TASK
Write out the data again exactly, skipping every picture.

SUPPLIED INFORMATION
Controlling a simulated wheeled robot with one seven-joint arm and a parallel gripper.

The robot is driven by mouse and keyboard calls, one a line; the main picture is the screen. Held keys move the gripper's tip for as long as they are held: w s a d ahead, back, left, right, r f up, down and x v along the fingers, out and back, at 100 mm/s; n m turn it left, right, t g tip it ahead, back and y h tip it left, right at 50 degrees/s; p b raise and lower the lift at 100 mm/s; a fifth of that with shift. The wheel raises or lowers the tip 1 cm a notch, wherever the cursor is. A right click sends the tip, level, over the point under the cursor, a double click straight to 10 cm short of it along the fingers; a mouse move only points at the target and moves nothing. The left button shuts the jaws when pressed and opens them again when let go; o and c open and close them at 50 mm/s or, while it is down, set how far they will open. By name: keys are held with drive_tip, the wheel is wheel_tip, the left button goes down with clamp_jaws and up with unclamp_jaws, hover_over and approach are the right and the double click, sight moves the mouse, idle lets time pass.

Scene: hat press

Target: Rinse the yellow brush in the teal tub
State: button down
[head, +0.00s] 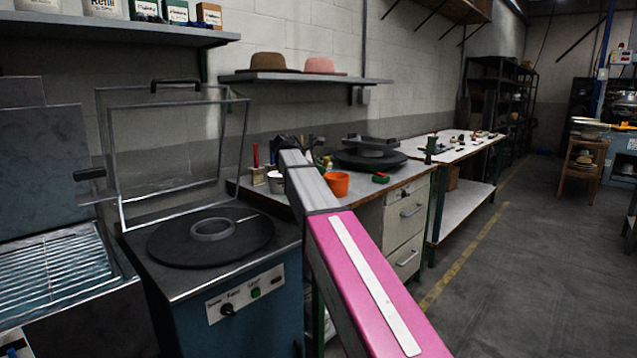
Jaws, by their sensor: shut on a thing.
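My gripper (291,143) is a small dark shape at the far end of my arm, over the bench near the wall. Its fingers are mostly hidden by my arm's grey link. It is shut on a thing. A small yellow piece, likely the yellow brush (327,162), shows just right of it; its outline is too small to make out. I cannot make out the teal tub; my arm covers part of the bench there.
An orange cup (336,184) and a white pot (275,181) stand on the bench (400,176) beside my arm. Floor at right is clear.

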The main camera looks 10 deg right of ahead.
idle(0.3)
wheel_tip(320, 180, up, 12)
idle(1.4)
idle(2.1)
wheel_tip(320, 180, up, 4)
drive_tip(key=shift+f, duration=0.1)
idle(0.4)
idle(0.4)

FINISHED EXERCISE
Controlling a simulated wheeled robot with one seven-joint arm and a parallel gripper.

The robot is driven by mouse and keyboard calls, one a line; the main picture is the screen. Held keys move the gripper's tip for as long as they are held: w s a d ahead, back, left, right, r f up, down and x v along the fingers, out and back, at 100 mm/s; n m turn it left, right, t g tip it ahead, back and y h tip it left, right at 50 degrees/s; p b raise and lower the lift at 100 mm/s; a fifth of that with shift. The wheel raises or lowers the tip 1 cm a notch, wherever the cursor is. A right click sends the tip, level, over the point under the cursor, a double click straight to 10 cm short of it along the fingers; a mouse move only points at the target and moves nothing. The left button shuts the jaws when pressed and opens them again when let go; o and c open and close them at 50 mm/s or, while it is down, set how far they will open. By name: keys are held with drive_tip, the wheel is wheel_tip, the left button goes down with clamp_jaws and up with unclamp_jaws, hover_over and approach are the right and the double click, sight moves the mouse, idle lets time pass.

Scene: hat press

Target: Rinse the yellow brush in the teal tub
State: button down
[head, +0.00s] 
Jaws, by their sensor: shut on a thing.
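My gripper (291,143) is a small dark shape at the far end of my arm, over the bench near the wall. Its fingers are mostly hidden by my arm's grey link. It is shut on a thing. A small yellow piece, likely the yellow brush (327,162), shows just right of it; its outline is too small to make out. I cannot make out the teal tub; my arm covers part of the bench there.
An orange cup (336,184) and a white pot (275,181) stand on the bench (400,176) beside my arm. Floor at right is clear.

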The main camera looks 10 deg right of ahead.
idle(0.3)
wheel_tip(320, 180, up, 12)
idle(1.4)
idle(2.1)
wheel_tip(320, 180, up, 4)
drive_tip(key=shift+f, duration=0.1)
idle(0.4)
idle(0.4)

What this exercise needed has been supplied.